• **Request**: Write down every entry below once more, exactly.

• **Exercise material**:
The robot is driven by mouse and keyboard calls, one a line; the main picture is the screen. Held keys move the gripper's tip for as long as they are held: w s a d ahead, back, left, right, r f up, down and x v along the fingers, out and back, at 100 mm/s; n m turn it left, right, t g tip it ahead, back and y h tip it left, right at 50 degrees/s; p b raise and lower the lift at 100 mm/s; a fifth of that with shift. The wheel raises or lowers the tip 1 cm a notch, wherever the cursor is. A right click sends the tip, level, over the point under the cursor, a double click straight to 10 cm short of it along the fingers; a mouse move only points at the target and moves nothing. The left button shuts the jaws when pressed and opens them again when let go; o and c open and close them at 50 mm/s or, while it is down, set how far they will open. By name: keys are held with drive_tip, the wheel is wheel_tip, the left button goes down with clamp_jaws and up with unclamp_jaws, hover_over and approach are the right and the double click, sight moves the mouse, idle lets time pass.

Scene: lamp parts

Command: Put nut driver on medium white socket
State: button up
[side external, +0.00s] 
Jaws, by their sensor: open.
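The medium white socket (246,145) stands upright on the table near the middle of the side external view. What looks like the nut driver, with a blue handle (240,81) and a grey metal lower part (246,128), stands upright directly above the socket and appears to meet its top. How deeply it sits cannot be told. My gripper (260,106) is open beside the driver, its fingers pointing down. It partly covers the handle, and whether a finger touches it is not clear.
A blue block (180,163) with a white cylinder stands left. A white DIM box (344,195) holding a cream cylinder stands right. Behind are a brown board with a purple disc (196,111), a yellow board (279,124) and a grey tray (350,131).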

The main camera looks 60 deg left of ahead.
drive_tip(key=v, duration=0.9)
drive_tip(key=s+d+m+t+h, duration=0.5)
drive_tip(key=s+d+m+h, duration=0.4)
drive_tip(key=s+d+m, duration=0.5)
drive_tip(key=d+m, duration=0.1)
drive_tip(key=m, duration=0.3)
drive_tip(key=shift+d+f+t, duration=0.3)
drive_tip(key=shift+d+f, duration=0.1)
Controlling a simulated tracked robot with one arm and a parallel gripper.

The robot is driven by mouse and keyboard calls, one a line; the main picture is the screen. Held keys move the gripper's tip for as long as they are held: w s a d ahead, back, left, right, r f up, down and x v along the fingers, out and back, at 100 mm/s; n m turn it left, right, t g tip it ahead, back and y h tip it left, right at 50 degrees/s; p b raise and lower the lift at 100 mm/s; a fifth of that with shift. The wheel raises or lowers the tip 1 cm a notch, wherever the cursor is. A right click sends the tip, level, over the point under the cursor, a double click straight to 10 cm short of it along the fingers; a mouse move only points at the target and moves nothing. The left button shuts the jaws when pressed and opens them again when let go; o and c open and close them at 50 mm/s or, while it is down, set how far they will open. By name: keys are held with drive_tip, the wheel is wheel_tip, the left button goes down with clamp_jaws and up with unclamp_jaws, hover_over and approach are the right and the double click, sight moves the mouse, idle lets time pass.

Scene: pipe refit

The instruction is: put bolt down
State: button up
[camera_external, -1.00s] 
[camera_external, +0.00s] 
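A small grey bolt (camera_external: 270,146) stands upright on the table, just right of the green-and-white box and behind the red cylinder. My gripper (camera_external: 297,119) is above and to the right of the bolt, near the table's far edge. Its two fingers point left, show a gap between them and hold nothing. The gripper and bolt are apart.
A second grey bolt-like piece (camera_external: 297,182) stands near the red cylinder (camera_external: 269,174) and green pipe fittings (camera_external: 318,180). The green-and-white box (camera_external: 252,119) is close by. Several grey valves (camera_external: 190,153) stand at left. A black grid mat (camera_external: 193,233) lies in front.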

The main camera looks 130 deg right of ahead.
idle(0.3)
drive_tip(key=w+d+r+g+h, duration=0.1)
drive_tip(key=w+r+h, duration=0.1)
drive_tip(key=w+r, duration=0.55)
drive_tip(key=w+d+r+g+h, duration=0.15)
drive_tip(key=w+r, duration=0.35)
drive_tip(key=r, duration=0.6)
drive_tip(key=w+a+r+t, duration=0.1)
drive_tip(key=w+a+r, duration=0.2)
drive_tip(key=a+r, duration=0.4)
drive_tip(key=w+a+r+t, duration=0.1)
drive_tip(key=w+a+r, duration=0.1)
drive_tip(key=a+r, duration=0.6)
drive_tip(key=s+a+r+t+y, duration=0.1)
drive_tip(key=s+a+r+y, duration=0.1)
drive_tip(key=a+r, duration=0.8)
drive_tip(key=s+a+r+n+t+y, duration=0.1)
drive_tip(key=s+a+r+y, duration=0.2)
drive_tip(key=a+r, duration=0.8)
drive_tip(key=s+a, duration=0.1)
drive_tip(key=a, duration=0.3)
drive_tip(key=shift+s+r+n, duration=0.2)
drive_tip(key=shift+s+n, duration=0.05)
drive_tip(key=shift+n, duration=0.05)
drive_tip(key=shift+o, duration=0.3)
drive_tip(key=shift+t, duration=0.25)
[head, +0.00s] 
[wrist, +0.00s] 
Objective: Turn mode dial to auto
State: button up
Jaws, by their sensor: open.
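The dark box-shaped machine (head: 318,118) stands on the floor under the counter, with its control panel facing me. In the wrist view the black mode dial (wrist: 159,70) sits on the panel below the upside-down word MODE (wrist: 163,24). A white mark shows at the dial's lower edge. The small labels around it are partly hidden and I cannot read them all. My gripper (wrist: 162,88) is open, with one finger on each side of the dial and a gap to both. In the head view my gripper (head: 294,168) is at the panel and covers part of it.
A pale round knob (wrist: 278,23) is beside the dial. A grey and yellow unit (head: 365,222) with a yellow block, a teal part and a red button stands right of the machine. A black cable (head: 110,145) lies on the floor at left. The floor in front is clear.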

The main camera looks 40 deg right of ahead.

• **Final result**:
The robot is driven by mouse and keyboard calls, one a line; the main picture is the screen. Held keys move the gripper's tip for as long as they are held: w s a d ahead, back, left, right, r f up, down and x v along the fingers, out and back, at 100 mm/s; n m turn it left, right, t g tip it ahead, back and y h tip it left, right at 50 degrees/s; p b raise and lower the lift at 100 mm/s; a fifth of that with shift. The wheel raises or lowers the tip 1 cm a notch, wherever the cursor is. A right click sends the tip, level, over the point under the cursor, a double click straight to 10 cm short of it along the fingers; a mouse move only points at the target and moves nothing. The left button shuts the jaws when pressed and opens them again when let go; o and c open and close them at 50 mm/s or, while it is down, set how far they will open. By name: keys are held with drive_tip, the wheel is wheel_tip, the left button goes down with clamp_jaws and up with unclamp_jaws, hover_over and approach are the right and the double click, sight moves the mouse, idle lets time pass.

Scene: lamp parts

Command: Put nut driver on medium white socket
State: button up
[side external, +0.00s] 
Jaws, by their sensor: open.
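The medium white socket (246,145) stands upright on the table near the middle of the side external view. What looks like the nut driver, with a blue handle (240,81) and a grey metal lower part (246,128), stands upright directly above the socket and appears to meet its top. How deeply it sits cannot be told. My gripper (260,106) is open beside the driver, its fingers pointing down. It partly covers the handle, and whether a finger touches it is not clear.
A blue block (180,163) with a white cylinder stands left. A white DIM box (344,195) holding a cream cylinder stands right. Behind are a brown board with a purple disc (196,111), a yellow board (279,124) and a grey tray (350,131).

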The main camera looks 60 deg left of ahead.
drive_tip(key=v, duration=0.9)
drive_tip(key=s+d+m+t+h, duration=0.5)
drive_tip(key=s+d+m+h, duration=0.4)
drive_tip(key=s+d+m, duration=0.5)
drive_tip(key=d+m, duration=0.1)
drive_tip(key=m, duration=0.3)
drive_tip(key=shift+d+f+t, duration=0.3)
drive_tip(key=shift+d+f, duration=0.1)
Controlling a simulated tracked robot with one arm and a parallel gripper.

The robot is driven by mouse and keyboard calls, one a line; the main picture is the screen. Held keys move the gripper's tip for as long as they are held: w s a d ahead, back, left, right, r f up, down and x v along the fingers, out and back, at 100 mm/s; n m turn it left, right, t g tip it ahead, back and y h tip it left, right at 50 degrees/s; p b raise and lower the lift at 100 mm/s; a fifth of that with shift. The wheel raises or lowers the tip 1 cm a notch, wherever the cursor is. A right click sends the tip, level, over the point under the cursor, a double click straight to 10 cm short of it along the fingers; a mouse move only points at the target and moves nothing. The left button shuts the jaws when pressed and opens them again when let go; o and c open and close them at 50 mm/s or, while it is down, set how far they will open. By name: keys are held with drive_tip, the wheel is wheel_tip, the left button goes down with clamp_jaws and up with unclamp_jaws, hover_over and approach are the right and the double click, sight moves the mouse, idle lets time pass.

Scene: pipe refit

The instruction is: put bolt down
State: button up
[camera_external, -1.00s] 
[camera_external, +0.00s] 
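A small grey bolt (camera_external: 270,146) stands upright on the table, just right of the green-and-white box and behind the red cylinder. My gripper (camera_external: 297,119) is above and to the right of the bolt, near the table's far edge. Its two fingers point left, show a gap between them and hold nothing. The gripper and bolt are apart.
A second grey bolt-like piece (camera_external: 297,182) stands near the red cylinder (camera_external: 269,174) and green pipe fittings (camera_external: 318,180). The green-and-white box (camera_external: 252,119) is close by. Several grey valves (camera_external: 190,153) stand at left. A black grid mat (camera_external: 193,233) lies in front.

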The main camera looks 130 deg right of ahead.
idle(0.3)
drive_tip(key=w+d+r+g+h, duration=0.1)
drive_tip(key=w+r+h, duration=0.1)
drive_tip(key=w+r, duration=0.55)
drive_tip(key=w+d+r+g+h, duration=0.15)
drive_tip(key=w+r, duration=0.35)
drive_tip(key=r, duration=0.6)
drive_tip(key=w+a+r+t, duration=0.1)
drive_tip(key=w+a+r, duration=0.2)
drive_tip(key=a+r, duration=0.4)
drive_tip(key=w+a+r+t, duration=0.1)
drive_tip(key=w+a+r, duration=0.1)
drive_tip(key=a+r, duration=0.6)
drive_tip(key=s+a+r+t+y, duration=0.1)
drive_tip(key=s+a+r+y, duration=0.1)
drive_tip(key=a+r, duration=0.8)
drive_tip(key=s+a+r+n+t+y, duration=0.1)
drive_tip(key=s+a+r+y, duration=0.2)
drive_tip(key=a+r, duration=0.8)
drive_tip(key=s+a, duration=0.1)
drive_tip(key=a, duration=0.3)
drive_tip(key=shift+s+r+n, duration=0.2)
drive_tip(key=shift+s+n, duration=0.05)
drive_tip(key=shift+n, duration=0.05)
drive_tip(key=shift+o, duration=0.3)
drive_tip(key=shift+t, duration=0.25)
[head, +0.00s] 
[wrist, +0.00s] 
Objective: Turn mode dial to auto
State: button up
Jaws, by their sensor: open.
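The dark box-shaped machine (head: 318,118) stands on the floor under the counter, with its control panel facing me. In the wrist view the black mode dial (wrist: 159,70) sits on the panel below the upside-down word MODE (wrist: 163,24). A white mark shows at the dial's lower edge. The small labels around it are partly hidden and I cannot read them all. My gripper (wrist: 162,88) is open, with one finger on each side of the dial and a gap to both. In the head view my gripper (head: 294,168) is at the panel and covers part of it.
A pale round knob (wrist: 278,23) is beside the dial. A grey and yellow unit (head: 365,222) with a yellow block, a teal part and a red button stands right of the machine. A black cable (head: 110,145) lies on the floor at left. The floor in front is clear.

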The main camera looks 40 deg right of ahead.

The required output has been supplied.